Forum ini diadakan sebagai tindak lanjut dari mandat Pertemuan Pejabat Senior CPOPC pada November 2019 guna menyiapkan kalangan industri dalam merespon kebijakan batas maksimum 3-MCPD pada minyak sawit yang akan dikeluarkan UE.
Konkretnya, dalam forum ini sebagai wadah bertukar informasi hal-hal apa saja yang sudah dilakukan untuk memitigasi pembentukan kontaminan 3-MCPD/GE dalam rantai suplai di industri, terutama dalam hal riset dan teknologi. Teknologi itu harus efisien dalam mengurangi level kandungan 3-MCPD/GE dalam berbagai produksi minyak sawit dari hulu sampai hilir.

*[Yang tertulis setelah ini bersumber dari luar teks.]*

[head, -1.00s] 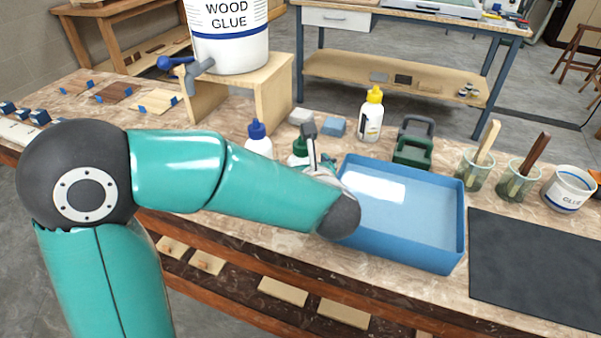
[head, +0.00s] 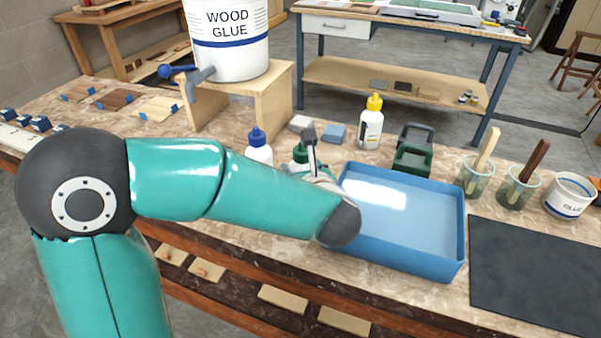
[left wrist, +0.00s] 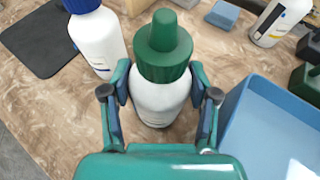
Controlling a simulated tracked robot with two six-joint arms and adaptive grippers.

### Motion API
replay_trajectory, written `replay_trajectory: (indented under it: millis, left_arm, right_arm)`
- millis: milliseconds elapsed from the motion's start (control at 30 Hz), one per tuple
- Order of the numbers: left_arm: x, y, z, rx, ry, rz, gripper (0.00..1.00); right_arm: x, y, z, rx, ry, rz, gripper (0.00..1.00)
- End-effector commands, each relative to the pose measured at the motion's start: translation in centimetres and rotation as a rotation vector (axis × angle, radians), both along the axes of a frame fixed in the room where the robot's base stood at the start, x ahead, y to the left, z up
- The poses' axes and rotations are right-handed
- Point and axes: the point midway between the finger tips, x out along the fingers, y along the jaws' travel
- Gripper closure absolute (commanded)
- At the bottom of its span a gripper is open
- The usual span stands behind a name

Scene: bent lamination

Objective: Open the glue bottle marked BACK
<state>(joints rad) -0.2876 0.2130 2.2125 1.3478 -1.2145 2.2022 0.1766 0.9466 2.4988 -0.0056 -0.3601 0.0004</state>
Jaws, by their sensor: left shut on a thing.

“Sehingga ke depannya, kita bisa membuat spesifikasi crude palm oil (CPO) baru yang sudah dimodifikasi sebagai usaha mitigasi dan meningkatkan kualitas minyak sawit itu sendiri,” kata Menko Airlangga.
Menko Perekonomian pun menegaskan negara-negara CPOPC harus bersatu untuk mengatasi hambatan perdagangan minyak sawit, termasuk kampanye negatif yang dilakukan beberapa negara. Misalnya, minyak sawit yang disebut sebagai minyak nabati hasil deforestasi.
“Di sini sebaiknya kita tak hanya memikirkan deforestasi, tapi juga masalah keberlanjutan lingkungan ketika memproduksi CPO. Semua stakeholders, dari pelaku industri minyak sawit, peneliti sampai pemerintah, harus bergerak dalam usaha kolektif ini, sehingga dapat meningkatkan kualitas CPO dan produk konsumsi lainnya. Karena kita terapkan zero tolerance untuk food safety,” tandasnya.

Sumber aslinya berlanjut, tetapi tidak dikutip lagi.